- _EXERCISE DESCRIPTION_: Copy out every line containing the word "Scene".

··· SUPPLIED MATERIAL ···

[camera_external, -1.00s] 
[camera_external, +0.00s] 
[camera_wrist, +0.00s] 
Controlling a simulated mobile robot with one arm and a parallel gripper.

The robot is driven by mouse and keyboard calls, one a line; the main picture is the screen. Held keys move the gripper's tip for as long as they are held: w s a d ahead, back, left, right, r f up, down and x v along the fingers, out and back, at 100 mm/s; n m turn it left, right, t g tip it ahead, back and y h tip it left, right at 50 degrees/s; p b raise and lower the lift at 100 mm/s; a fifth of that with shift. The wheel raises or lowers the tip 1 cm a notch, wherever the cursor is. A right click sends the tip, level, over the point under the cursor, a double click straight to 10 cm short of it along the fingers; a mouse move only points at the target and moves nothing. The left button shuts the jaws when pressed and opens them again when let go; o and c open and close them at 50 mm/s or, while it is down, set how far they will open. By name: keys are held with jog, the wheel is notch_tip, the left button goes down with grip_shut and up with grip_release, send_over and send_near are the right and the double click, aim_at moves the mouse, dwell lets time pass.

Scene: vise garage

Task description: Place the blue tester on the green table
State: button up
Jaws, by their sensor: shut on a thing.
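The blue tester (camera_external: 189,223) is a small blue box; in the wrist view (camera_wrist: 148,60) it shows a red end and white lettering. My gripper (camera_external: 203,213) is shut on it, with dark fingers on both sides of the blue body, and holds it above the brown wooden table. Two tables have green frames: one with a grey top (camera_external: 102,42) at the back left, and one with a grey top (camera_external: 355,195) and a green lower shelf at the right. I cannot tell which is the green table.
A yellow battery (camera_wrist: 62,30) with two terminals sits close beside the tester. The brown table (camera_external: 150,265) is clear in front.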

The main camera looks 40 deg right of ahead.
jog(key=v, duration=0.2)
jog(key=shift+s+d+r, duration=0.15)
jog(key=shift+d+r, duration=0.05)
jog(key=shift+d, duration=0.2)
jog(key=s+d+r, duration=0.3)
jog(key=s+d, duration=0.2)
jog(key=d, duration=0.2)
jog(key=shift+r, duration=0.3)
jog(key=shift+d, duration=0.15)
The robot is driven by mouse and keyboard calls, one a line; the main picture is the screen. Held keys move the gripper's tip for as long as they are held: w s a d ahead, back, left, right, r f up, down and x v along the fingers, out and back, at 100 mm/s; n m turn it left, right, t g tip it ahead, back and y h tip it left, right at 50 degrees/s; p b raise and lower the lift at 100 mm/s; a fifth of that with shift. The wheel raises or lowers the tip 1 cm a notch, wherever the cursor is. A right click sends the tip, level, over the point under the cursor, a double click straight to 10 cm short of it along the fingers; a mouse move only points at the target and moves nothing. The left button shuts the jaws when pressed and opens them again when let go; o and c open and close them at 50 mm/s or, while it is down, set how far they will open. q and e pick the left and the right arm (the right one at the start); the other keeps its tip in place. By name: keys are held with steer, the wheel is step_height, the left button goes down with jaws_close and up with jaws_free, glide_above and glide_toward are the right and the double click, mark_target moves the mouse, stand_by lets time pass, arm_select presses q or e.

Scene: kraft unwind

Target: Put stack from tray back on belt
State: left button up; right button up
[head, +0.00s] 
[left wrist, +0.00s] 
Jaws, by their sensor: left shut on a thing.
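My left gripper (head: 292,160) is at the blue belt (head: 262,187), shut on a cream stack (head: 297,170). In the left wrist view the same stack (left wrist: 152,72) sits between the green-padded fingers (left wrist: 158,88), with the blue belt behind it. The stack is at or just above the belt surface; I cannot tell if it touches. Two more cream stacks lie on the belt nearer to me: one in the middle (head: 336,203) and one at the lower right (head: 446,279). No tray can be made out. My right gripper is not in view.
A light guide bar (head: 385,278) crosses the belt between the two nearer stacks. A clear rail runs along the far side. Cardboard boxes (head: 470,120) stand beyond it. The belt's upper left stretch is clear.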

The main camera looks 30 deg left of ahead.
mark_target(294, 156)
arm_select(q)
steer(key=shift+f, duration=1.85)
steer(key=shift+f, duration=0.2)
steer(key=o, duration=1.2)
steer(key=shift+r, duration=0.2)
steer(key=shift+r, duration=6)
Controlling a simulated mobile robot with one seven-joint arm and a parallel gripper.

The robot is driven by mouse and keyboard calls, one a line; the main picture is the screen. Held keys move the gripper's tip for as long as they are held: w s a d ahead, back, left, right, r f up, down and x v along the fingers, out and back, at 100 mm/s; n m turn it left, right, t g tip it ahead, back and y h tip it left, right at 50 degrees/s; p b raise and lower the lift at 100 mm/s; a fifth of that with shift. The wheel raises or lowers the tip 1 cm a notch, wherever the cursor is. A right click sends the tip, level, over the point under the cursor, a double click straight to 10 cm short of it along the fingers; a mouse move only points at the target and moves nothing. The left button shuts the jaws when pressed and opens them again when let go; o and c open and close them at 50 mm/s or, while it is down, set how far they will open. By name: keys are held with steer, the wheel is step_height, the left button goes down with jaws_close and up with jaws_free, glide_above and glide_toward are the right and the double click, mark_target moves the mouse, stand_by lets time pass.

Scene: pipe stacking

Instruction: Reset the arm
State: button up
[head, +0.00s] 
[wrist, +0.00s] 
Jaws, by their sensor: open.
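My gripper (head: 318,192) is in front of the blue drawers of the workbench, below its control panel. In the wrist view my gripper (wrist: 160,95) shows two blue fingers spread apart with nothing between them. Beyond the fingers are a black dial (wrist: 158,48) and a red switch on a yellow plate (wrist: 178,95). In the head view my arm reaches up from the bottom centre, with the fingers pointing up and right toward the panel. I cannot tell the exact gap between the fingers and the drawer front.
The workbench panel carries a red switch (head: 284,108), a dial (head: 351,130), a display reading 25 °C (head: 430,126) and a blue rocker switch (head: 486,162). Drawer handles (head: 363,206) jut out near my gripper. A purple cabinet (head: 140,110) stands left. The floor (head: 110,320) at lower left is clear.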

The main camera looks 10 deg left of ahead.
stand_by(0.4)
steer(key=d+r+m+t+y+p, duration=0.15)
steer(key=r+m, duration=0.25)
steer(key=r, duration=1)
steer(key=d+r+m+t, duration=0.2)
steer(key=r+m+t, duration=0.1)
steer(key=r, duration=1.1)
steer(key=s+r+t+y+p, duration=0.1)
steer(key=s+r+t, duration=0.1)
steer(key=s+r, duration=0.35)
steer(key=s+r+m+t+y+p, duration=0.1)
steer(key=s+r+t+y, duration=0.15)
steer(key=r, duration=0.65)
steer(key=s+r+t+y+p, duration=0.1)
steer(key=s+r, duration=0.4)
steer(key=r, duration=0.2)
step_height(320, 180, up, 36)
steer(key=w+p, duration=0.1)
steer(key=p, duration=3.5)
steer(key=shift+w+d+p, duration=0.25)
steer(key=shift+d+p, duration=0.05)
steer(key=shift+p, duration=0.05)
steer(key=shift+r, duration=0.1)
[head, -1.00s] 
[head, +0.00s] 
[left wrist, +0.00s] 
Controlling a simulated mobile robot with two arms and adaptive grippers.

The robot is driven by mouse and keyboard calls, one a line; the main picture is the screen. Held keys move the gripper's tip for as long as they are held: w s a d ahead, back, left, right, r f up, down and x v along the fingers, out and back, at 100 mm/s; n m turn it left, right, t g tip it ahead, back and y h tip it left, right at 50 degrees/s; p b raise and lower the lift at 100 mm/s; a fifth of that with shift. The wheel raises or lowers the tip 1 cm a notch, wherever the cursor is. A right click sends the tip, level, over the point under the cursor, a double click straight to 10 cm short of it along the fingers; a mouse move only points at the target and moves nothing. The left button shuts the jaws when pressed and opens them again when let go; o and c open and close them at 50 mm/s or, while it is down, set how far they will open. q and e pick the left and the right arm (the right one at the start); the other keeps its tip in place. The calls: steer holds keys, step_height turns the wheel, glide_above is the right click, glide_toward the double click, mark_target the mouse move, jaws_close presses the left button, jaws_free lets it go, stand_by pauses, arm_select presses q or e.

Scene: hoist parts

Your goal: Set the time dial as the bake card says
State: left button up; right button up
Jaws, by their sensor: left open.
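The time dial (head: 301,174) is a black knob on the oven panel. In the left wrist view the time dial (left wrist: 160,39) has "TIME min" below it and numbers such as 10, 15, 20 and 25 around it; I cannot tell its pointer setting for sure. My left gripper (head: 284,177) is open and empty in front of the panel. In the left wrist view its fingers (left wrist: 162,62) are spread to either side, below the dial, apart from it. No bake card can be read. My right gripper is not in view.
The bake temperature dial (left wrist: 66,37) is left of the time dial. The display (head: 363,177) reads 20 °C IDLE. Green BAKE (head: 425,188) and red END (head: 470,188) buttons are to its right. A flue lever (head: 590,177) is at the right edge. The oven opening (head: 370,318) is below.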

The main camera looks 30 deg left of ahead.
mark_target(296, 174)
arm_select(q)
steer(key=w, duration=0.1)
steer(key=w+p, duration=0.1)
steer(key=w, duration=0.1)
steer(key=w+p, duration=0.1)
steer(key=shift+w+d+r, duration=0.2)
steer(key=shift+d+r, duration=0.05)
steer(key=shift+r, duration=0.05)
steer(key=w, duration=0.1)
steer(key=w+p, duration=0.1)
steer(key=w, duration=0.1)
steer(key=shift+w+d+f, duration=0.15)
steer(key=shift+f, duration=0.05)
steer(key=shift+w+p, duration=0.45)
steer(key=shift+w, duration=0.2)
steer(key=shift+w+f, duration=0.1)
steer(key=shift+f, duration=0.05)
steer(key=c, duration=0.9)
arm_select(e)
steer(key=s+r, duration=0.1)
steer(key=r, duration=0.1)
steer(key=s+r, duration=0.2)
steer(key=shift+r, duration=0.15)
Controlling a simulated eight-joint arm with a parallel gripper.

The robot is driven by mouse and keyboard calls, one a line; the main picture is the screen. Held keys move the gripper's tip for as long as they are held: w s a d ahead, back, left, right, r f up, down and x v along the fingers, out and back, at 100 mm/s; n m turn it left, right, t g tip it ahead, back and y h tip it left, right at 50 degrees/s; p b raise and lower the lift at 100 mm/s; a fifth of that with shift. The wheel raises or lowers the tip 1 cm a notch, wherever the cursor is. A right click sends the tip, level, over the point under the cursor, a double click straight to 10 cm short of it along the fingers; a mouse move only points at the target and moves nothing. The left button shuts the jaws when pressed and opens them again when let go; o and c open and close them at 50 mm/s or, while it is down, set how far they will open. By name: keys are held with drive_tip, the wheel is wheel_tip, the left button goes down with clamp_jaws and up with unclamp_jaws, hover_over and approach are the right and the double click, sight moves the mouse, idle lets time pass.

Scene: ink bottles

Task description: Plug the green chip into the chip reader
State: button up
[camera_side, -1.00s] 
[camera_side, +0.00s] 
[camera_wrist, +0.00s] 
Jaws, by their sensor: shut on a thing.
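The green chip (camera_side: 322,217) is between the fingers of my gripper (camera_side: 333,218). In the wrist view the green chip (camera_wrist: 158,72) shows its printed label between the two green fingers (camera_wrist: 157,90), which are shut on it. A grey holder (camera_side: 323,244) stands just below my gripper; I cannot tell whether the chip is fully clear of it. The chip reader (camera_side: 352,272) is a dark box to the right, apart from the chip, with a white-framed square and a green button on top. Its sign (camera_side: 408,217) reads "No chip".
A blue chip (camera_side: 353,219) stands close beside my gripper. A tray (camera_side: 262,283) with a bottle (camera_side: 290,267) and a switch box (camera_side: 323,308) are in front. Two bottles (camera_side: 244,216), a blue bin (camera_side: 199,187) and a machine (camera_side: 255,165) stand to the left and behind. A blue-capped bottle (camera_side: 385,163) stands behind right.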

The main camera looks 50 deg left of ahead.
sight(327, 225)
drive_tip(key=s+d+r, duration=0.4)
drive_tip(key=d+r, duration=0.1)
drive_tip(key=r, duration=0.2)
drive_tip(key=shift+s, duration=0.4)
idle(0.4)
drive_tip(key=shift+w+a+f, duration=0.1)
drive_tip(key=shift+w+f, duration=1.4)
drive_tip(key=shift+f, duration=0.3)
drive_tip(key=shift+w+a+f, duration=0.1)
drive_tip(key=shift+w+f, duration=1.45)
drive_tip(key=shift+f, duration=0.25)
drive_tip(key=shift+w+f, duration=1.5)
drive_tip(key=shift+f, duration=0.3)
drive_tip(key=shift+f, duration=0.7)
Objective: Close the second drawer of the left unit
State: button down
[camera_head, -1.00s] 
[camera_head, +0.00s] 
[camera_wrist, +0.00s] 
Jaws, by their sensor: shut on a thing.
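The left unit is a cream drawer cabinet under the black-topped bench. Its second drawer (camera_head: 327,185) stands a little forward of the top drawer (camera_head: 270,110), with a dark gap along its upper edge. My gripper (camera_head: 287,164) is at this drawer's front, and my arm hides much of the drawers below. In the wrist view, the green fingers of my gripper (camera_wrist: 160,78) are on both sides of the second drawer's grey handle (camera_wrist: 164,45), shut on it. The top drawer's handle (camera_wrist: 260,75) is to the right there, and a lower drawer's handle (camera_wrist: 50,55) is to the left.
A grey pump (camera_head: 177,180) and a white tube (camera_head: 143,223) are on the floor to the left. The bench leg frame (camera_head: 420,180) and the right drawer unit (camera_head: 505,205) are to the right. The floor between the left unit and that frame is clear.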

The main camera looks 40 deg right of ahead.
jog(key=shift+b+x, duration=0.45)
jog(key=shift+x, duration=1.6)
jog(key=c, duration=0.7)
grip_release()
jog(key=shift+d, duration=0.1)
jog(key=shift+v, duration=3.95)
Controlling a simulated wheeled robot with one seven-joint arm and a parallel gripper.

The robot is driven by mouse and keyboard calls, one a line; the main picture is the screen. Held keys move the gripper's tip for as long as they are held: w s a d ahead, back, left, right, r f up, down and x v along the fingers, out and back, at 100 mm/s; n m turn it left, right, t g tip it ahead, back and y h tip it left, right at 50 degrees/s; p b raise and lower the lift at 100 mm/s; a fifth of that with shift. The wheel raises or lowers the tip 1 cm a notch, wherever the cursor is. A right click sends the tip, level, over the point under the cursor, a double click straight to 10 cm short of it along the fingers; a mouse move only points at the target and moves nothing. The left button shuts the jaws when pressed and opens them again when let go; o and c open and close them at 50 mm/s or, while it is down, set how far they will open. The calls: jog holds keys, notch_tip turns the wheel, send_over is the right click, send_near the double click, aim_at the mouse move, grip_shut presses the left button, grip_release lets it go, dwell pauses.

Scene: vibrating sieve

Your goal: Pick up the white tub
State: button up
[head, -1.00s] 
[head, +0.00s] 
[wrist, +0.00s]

···

- _WRITTEN ANSWER_:
Scene: vise garage
Scene: kraft unwind
Scene: pipe stacking
Scene: hoist parts
Scene: ink bottles
Scene: vibrating sieve

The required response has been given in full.